鄭貞銘は3年余り前に心臓の手術を受け、友人や弟子たちは年齢を考えて、手術後はしばらく休息するものと思っていた。ところが、手術後すぐに鄭貞銘は『百年大師』の企画と編著を開始した。出版費用や原稿料にめどがつかない中で、彼は二人の学生と百人の偉人の伝記と肖像画を完成させた。それは一種の使命感とも言えるだろう。幸いなことに、音楽家の簡文秀と実業家の李台山などから寄付を得ることができ、『百年大師』は出版にこぎつけることができた。
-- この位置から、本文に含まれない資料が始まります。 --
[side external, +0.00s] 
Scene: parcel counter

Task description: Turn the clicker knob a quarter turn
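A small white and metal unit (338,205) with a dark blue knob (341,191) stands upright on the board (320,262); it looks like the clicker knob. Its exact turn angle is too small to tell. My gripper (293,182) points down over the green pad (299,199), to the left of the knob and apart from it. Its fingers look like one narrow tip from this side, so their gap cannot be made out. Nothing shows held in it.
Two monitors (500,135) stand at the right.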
鄭貞銘は唐代の詩人李商隠の詩「夕陽限りなく好し、只だこれ黄昏に近し」とあるが、今この時の人生は彼にとって「夕陽限りなく好し、彩雲はなお天に満つ」であるという。この時に至って、思惟は成熟し、しかも人生の智慧を豊かに抱く段階に至ったのである。「今こそ、この百年大師のような本を書くのに最良の年となったのだろう」と鄭貞銘は思う。この編著の過程において、しばしば涙があふれたのだが、それは「この百の人生は百の手本であり、百の物語は百の感動を生みます。この感動を多くの若い人々に贈りたい」からなのである。